Haberimizi İnternet sitelerinizde yayınlamanızı bekliyoruz. Kolay gelsin…”
Metin Posta’nın açıklaması:
Basın ve Kamuoyuna,
Ben Çay kura bağlı Pazar-Melyat çay fabrikasında bir dönem mevsimlik, uzun sürede kadrolu 28 yıl çalışan bir işçiyim. Çalıştığım fabrika da ise 15 yıla yakın sendikacılık ve şube başkanlığı yaptım. 21 Temmuz 2012 tarihinde iş yerimden ailevi sorunlarımı halletmek için ücretli izin aldım. Bu arada Çay Üreticileri Sendikasının düzenlemiş olduğu “çaydaki üretici sorunları” konulu basın açıklamasına katıldım. Basın açıklamasında, üyesi olduğum üretici sendikasının(çay-sen) daveti üzerine bir de konuşma yaptım.
Burada yapmış olduğum konuşma internet ortamına düşünce, fabrika müdür vekili Güler Zaman almış olduğum izni iptal ederek, masasında bekleterek, kendisinin imzalamış olduğu izni daksille silerek, beni işe gelmedi durumuna düşürerek, işten atılmama neden olmuştur. Basın açıklamasına dayandırılarak hakkımda açılan soruşturma, izin almadan işe gelmemeyi de ekleyerek hakkımda düzenlenen soruşturma nedeniyle 04 Temmuz 2012 tarihinde iş akdim ‘ihbarsız ve tazminatsız’ Çaykur Gen. Müd tarafından fesih edilmiştir. 09 Temmuz tarihinde de tarafıma tebliğ edilmiştir.

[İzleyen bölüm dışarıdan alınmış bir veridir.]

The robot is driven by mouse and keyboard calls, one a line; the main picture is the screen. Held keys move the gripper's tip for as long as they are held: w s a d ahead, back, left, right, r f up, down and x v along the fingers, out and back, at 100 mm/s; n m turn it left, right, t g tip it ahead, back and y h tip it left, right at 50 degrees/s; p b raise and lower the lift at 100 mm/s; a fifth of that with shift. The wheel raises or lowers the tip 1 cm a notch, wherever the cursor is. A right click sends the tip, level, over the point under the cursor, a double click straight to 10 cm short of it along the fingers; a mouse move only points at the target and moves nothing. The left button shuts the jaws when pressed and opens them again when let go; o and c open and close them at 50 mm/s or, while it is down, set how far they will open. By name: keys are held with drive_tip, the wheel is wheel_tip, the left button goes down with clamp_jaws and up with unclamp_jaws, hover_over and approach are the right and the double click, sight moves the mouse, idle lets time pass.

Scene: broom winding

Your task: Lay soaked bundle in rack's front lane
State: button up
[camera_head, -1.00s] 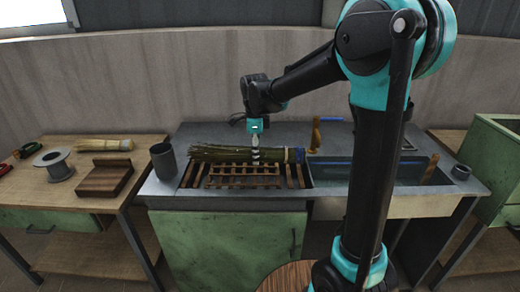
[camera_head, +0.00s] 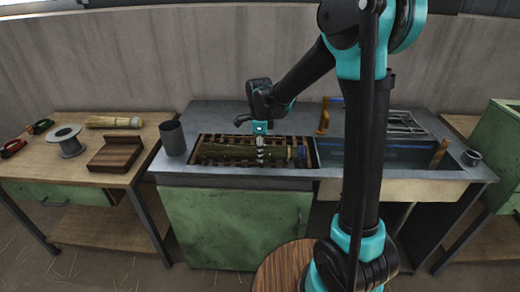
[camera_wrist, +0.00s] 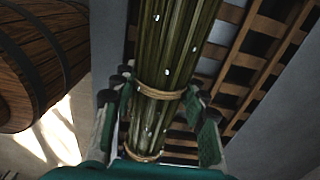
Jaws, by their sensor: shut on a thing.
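The bundle (camera_head: 230,153) of greenish-brown stems lies sideways, with its blue-marked end at the right. In the wrist view the bundle (camera_wrist: 172,50) shows pale droplets and tan bindings. My gripper (camera_head: 262,152) comes down from above and is shut around it, right of its middle. In the wrist view the fingers of my gripper (camera_wrist: 158,130) stand on both sides of the bundle. The slatted wooden rack (camera_wrist: 243,58) lies beneath, and the bundle is over its front part. Slats of the rack (camera_head: 215,139) show behind it. I cannot tell whether the bundle touches the slats.
A dark cup (camera_head: 173,138) stands left of the rack. A water-filled basin (camera_head: 385,160) is at the right, with a wooden-handled tool (camera_head: 324,117) at its back left. A round wooden tub (camera_head: 283,268) stands on the floor in front. The left bench (camera_head: 80,163) holds several items.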

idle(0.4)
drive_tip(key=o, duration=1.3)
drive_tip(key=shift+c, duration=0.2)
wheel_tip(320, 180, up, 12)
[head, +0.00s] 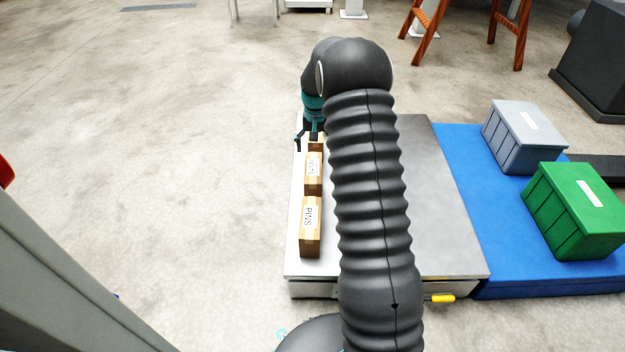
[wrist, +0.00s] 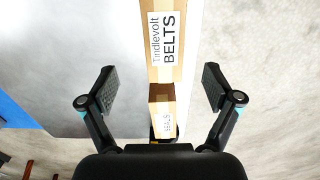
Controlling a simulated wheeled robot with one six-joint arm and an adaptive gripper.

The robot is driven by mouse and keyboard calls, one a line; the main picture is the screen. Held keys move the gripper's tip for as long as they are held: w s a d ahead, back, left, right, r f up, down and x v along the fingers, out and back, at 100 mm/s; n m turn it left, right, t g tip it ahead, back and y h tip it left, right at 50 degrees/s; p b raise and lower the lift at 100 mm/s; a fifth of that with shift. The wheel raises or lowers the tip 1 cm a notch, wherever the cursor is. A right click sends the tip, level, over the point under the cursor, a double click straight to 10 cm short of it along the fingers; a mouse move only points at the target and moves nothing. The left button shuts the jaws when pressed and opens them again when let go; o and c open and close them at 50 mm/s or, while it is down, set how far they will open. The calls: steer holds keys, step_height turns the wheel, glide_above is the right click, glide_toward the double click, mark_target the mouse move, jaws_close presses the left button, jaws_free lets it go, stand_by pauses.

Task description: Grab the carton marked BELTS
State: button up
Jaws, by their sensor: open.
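The carton marked BELTS (wrist: 168,75) is brown with a white label; in the wrist view it enters from the top edge, and its near end lies between the fingers. It is probably the middle carton (head: 313,185) in the head view, where its label is too small to read surely. My gripper (wrist: 158,88) is open and empty, one finger to each side of the row of cartons. In the head view my gripper (head: 306,140) is over the far end of the row, partly hidden by my arm. I cannot tell its height above the carton.
A smaller-looking carton (wrist: 162,98) follows below the BELTS one in the wrist view. A carton marked PINS (head: 310,235) stands at the near end. All stand along the left edge of a grey platform (head: 440,220). Grey (head: 520,140) and green (head: 570,215) bins stand right on a blue surface.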

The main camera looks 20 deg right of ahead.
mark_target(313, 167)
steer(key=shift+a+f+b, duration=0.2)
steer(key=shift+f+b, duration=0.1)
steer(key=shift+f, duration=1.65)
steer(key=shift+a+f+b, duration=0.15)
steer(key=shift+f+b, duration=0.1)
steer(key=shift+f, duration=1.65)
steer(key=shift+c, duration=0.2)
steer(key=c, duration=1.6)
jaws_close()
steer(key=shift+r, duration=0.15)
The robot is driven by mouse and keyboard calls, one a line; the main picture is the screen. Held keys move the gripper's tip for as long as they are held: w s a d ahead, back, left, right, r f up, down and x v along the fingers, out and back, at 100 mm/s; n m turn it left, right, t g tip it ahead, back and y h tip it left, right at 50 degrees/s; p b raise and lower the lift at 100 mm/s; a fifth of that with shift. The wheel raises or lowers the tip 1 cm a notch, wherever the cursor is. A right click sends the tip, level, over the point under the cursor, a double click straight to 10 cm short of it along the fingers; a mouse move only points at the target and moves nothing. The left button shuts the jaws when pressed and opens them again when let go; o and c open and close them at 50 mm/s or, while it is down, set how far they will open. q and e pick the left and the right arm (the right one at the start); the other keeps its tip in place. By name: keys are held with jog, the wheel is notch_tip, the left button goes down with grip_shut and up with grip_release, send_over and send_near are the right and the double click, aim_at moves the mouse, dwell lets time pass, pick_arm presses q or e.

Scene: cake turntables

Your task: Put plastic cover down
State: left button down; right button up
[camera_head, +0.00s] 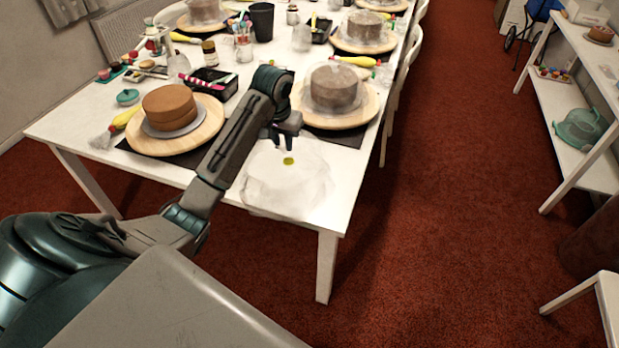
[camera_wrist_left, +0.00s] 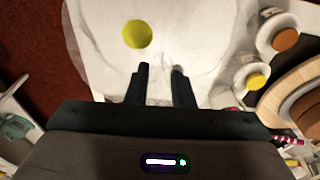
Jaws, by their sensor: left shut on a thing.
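The clear plastic cover (camera_head: 265,190) shows as a faint see-through shape with a yellow round spot at the table's front right corner. I cannot tell whether it touches the tabletop. My left gripper (camera_head: 283,140) is above it, shut on it. In the left wrist view, the fingers of the gripper (camera_wrist_left: 163,76) point at the cover (camera_wrist_left: 100,45), with a narrow gap between them; the thin plastic there is hard to make out. The near-left brown cake (camera_head: 169,106) is uncovered on its round wooden turntable (camera_head: 206,128). My right gripper is not in view.
Another cake (camera_head: 334,86) stands under a clear cover on a turntable (camera_head: 366,111), just behind my gripper. The white table (camera_head: 75,122) also holds a black tray (camera_head: 210,84), jars, brushes and more cakes farther back. A white shelf (camera_head: 575,165) stands at right beyond open red carpet.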

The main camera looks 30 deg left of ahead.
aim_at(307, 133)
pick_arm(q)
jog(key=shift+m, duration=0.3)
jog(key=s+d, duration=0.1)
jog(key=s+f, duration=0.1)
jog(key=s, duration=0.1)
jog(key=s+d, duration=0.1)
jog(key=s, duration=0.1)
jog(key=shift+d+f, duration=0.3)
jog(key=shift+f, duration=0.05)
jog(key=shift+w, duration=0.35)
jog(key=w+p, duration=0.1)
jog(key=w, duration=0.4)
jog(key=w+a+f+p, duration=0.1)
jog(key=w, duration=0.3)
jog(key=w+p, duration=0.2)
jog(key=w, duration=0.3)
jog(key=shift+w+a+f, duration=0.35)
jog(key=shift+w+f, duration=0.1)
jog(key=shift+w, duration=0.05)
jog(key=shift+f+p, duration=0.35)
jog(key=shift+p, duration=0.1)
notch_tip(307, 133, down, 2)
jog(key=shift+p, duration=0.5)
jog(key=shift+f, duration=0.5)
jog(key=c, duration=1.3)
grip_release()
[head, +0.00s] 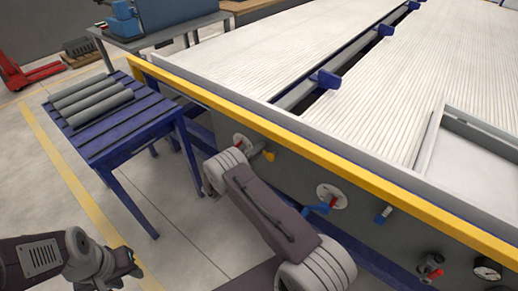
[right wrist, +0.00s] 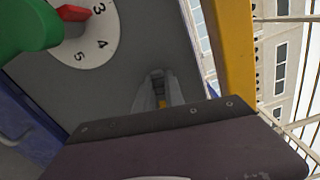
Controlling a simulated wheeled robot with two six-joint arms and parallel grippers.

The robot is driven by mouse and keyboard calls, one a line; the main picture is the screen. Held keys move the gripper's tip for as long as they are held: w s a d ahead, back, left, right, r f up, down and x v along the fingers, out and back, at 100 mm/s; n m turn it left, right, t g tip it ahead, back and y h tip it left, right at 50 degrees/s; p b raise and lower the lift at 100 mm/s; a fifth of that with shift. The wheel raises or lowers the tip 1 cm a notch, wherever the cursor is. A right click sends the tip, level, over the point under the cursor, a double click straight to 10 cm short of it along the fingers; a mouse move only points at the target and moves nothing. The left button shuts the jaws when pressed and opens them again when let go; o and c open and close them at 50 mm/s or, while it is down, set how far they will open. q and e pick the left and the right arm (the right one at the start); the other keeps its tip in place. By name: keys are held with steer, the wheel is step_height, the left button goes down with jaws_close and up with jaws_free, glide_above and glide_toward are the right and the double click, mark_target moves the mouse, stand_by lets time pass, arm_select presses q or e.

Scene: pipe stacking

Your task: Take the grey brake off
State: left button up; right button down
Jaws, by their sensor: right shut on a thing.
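I cannot make out a clearly grey brake in either view. In the right wrist view my right gripper (right wrist: 158,92) is shut on a small part, of which only a yellow-orange bit (right wrist: 162,104) shows between the grey fingers. In the head view its fingers are hidden behind my arm. A yellow-orange lever (head: 267,156) sticks out of the machine's side panel beside that arm. My left gripper (head: 127,263) is low at the left, away from the panel; its jaws are too small to judge.
A green knob with a red pointer sits on a numbered white dial (right wrist: 95,35) close to my right gripper. A yellow rail (head: 330,157) runs above. Grey pipes (head: 95,105) lie on a blue table (head: 130,130).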

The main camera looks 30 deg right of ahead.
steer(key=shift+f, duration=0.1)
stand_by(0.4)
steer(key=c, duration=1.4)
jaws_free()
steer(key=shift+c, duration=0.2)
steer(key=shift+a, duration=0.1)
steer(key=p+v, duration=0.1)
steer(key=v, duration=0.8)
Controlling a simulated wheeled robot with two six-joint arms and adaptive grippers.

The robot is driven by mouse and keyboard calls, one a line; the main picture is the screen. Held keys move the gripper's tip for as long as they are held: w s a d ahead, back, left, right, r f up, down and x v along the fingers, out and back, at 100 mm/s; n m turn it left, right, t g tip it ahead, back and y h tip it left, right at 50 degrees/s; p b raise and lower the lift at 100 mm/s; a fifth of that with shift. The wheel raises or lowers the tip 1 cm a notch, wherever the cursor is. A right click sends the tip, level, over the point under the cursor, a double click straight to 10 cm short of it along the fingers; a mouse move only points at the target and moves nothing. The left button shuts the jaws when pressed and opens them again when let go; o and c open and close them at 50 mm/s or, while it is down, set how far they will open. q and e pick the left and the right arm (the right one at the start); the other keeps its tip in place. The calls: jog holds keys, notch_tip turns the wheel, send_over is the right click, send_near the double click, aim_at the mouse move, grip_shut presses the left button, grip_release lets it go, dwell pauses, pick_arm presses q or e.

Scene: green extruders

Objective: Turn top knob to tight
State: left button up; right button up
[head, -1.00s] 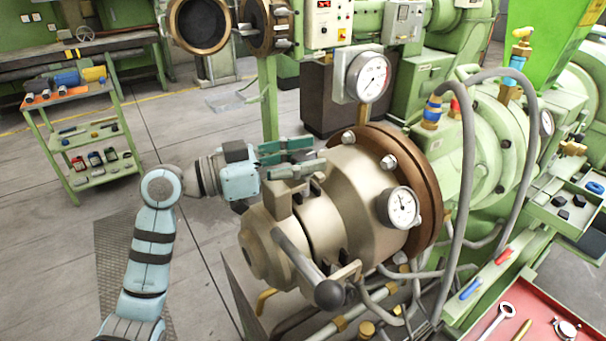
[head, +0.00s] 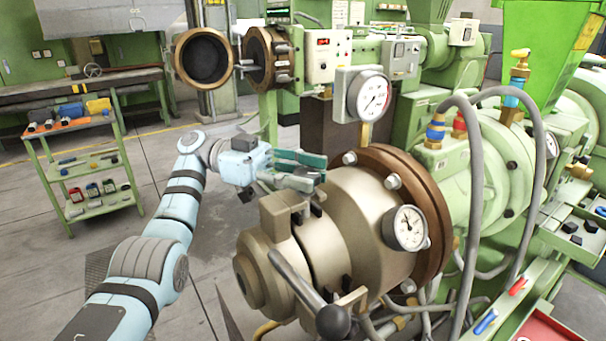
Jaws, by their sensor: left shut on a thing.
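My left gripper (head: 318,171) reaches in from the left above the bronze-coloured extruder head (head: 345,225). Its green and grey fingers are close to the upper side of the head, behind a raised clamp block (head: 285,208). The fingers are shut on the top knob, which they hide almost fully, so its turn position cannot be read. A lever with a dark ball end (head: 333,321) slants down across the front of the head. My right gripper is not in view.
A round gauge (head: 409,227) sits on the head's side, and a larger gauge (head: 369,96) stands behind it. A brown bolted flange (head: 425,205) and grey hoses (head: 478,190) lie to the right. A green cart (head: 90,170) stands at left; floor between is clear.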

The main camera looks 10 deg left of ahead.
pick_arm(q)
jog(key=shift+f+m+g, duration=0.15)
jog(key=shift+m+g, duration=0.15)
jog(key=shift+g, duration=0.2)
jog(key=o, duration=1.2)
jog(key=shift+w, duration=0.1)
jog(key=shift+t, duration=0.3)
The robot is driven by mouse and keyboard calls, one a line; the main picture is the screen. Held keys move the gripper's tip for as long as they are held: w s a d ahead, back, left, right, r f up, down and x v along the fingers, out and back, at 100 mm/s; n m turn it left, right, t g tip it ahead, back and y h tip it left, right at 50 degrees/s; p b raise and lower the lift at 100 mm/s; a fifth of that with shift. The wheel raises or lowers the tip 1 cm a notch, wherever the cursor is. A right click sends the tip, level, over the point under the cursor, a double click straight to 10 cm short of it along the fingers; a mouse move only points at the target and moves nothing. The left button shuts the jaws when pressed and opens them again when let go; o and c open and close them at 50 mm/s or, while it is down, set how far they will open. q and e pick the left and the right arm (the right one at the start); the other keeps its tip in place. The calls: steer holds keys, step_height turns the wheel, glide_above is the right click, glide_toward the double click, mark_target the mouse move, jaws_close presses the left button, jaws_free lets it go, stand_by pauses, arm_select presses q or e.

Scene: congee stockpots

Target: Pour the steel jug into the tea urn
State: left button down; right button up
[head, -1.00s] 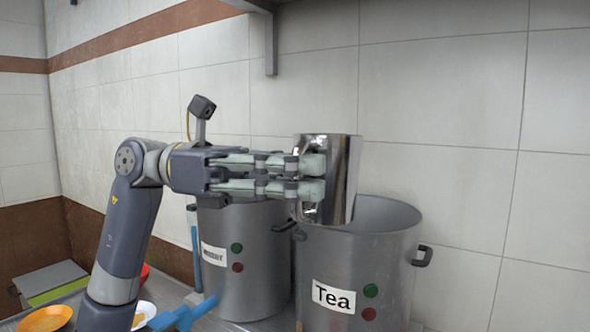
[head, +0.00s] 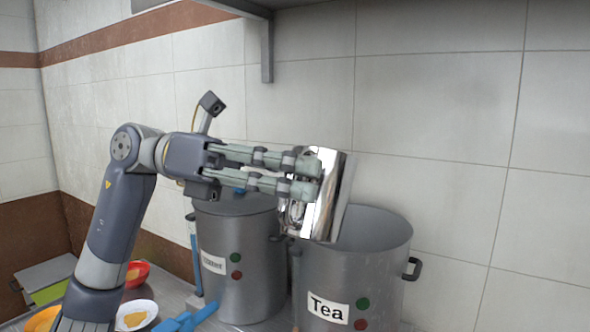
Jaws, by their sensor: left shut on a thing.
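The shiny steel jug (head: 334,207) is held above the left part of the tea urn's open top and tilts to one side. My left gripper (head: 308,177) is shut on it, its fingers covering part of the jug's near side. The tea urn (head: 385,272) is a grey metal pot with a white "Tea" label, a green and a red button and a dark side handle. Its mouth is open; I cannot see its contents or any stream from the jug. My right gripper is not in view.
A second grey urn (head: 255,262), with its label partly readable, stands left of the tea urn. A white plate (head: 148,307), a red bowl (head: 144,270) and an orange plate (head: 40,320) sit at lower left. A shelf bracket (head: 267,50) hangs above.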

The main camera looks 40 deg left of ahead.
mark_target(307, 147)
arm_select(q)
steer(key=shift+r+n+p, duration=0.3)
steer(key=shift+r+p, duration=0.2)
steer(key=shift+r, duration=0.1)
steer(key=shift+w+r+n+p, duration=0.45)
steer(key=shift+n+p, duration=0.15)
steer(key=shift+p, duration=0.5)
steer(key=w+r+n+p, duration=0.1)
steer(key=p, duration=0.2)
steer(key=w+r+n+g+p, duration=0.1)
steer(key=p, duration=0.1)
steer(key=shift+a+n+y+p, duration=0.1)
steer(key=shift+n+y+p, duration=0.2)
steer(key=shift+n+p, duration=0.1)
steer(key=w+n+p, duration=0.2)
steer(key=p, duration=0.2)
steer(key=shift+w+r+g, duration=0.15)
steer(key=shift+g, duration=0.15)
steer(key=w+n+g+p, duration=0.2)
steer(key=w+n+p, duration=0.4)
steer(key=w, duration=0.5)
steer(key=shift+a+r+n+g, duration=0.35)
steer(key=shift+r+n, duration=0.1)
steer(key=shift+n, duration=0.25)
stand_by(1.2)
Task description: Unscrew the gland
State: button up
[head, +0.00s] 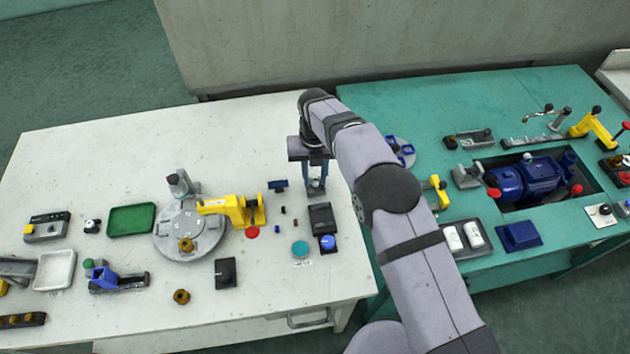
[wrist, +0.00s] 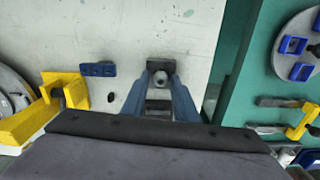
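My gripper (head: 316,190) points down over the right part of the white table, its two blue fingers apart. In the wrist view my gripper (wrist: 161,80) has a small grey round fitting (wrist: 160,80) between its fingers, on a dark block (wrist: 161,65). A gap seems to show beside the fitting; contact is not clear. I cannot tell for sure whether this fitting is the gland. A brass nut-like part (head: 186,245) sits on the round grey plate (head: 165,243), and a similar brass part (head: 181,297) stands on the table in front of it.
A yellow clamp (head: 232,208) stands left of my gripper; a small blue block (head: 278,185) is nearer. A black box with a blue button (head: 327,242) is in front.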

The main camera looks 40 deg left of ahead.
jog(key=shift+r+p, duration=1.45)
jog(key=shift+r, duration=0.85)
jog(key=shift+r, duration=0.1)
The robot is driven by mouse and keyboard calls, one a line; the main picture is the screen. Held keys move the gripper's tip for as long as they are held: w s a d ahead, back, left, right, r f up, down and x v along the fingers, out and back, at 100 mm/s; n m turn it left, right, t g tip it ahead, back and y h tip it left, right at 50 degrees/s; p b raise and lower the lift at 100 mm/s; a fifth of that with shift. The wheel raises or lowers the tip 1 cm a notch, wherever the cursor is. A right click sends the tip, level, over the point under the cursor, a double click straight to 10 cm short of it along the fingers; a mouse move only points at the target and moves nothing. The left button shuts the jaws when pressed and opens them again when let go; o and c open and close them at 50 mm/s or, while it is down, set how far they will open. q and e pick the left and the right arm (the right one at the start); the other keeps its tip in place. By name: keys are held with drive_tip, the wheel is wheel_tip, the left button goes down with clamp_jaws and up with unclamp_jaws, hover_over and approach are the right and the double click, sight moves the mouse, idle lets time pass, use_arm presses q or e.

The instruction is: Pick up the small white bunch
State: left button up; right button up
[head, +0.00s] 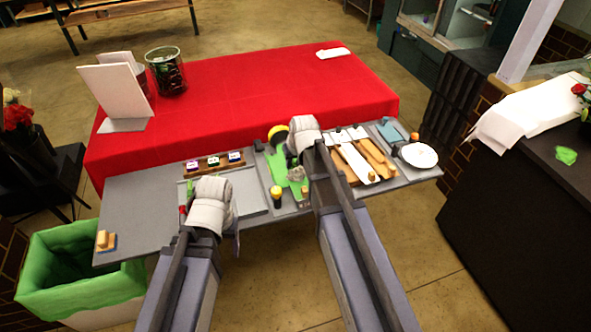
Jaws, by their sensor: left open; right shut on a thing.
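A small pale cluster (296,174), which looks like the small white bunch, shows over the green mat (279,190) at the middle of the grey worktop. My right gripper (291,159) is at this cluster, pointing down. It is shut on a thing that seems to be the bunch, though its fingers are mostly hidden. I cannot tell whether the bunch is clear of the mat. My left gripper (187,208) is open, low over the left part of the worktop beside a grey tray (248,192). Its fingertips are partly hidden by its own body.
A yellow round item (279,132) lies just behind my right gripper. A wooden rack (214,162) holds small labelled items. Boards (355,162) and a white plate (419,155) lie right. A green-lined bin (80,270) stands left. The red table (270,85) behind is mostly clear.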

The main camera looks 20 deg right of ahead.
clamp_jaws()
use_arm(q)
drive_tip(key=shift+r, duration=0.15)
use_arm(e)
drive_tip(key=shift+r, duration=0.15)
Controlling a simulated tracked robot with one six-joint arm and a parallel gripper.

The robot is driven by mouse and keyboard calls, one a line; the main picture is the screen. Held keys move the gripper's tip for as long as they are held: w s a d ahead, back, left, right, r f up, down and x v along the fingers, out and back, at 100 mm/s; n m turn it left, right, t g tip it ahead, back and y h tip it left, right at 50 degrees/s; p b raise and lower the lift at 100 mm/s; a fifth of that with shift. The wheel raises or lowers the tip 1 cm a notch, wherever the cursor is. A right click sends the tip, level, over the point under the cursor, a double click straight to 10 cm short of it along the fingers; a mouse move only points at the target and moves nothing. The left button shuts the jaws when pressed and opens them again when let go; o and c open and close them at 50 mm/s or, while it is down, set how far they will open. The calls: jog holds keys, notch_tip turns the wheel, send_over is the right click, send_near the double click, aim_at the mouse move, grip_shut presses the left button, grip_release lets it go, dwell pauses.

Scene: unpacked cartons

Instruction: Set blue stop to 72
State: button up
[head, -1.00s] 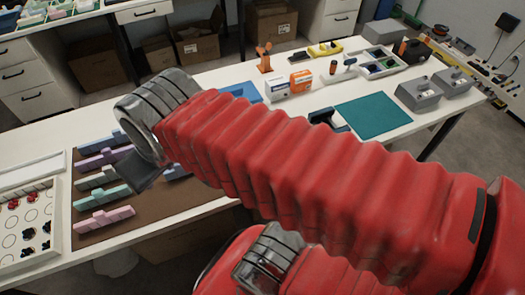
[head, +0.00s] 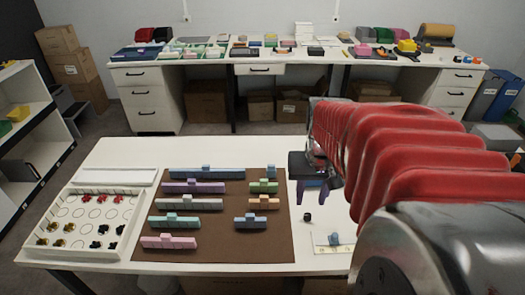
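A small blue piece (head: 333,239) sits on a pale, yellowish strip (head: 324,249) at the front right of the near table. It looks like a stop on a scale, but any markings are too small to read. My gripper (head: 311,192) is above the table, behind and a little left of the blue piece. Its two purple-looking fingers point down and stand apart, with nothing between them. A small black object (head: 307,217) is just below the fingertips in the picture, apart from them. My red arm comes in from the right and hides the table beyond the strip.
A brown mat (head: 215,245) left of the gripper holds several coloured stepped bars, some blue. A white tray (head: 72,251) with red, black and yellow pieces stands at far left. A long bench (head: 225,68) with many items is behind. White table is bare around the black object.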

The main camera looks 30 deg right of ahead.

İş akdimin fesih gerekçesi 4857 sayılı iş kanunun 25/11 (e) ve (b) bentleri gereği yani 2 gün işe mazeretsiz ve izinsiz gelmemem, basın yoluyla Çaykur Gen. Müd. nü küçük düşürücü konuşma yapmam gerekçesi ileri sürülmektedir.
Değerli basın mensupları, oysaki ben 21 Mayıs 2012 tarihinde iznimi ve mazeretimi belirten dilekçemi makama sunmuştum ( bu ve diğer belgeleri sizlerle belgeleriyle paylaşıyorum). Fabrika personel müdürü ve müdürlüğe vekâleten bakan Güven Zaman tarafından da onaylanmış. Ne zaman haber internet ortamında basına yansımış ve haber alınmış, izin kağıdımdaki verilen izin yazısı daksille silinerek iptali yoluna gidilmiştir. Ve ayrıca da Müd. Vekili masasında işlemi yapılan belgeyi bekleterek ve zamanında işlem yapmayarak ikinci bir suç işlemiştir.
Normal olarak bende izinli olduğumu bildiğimden 2 gün işe gitmedim. İzin bitiminde ise, işe tekrar döndüm ve çalışmaya başladım. Aradan 6 iş günü geçtikten sonra hakkımda düzenlenen fezleke ile soruşturma başlatılmıştır.
28 yıllık bir işçi, bunun en az yirmi yılını sendikacılık yaparak geçirerek çalışan, izinsiz ve mazeretsiz ne kadar gün işe gelmezsem işten atılacağımı bilmemem mümkün mü? 28 yıllık emeğimi bir kalemde silineceğini bilmeme rağmen bu suçu işlemem sizce de olanaklı mı? Burada şahsımla alakalı bir kasıt ve husumet söz konusu diye düşünüyorum.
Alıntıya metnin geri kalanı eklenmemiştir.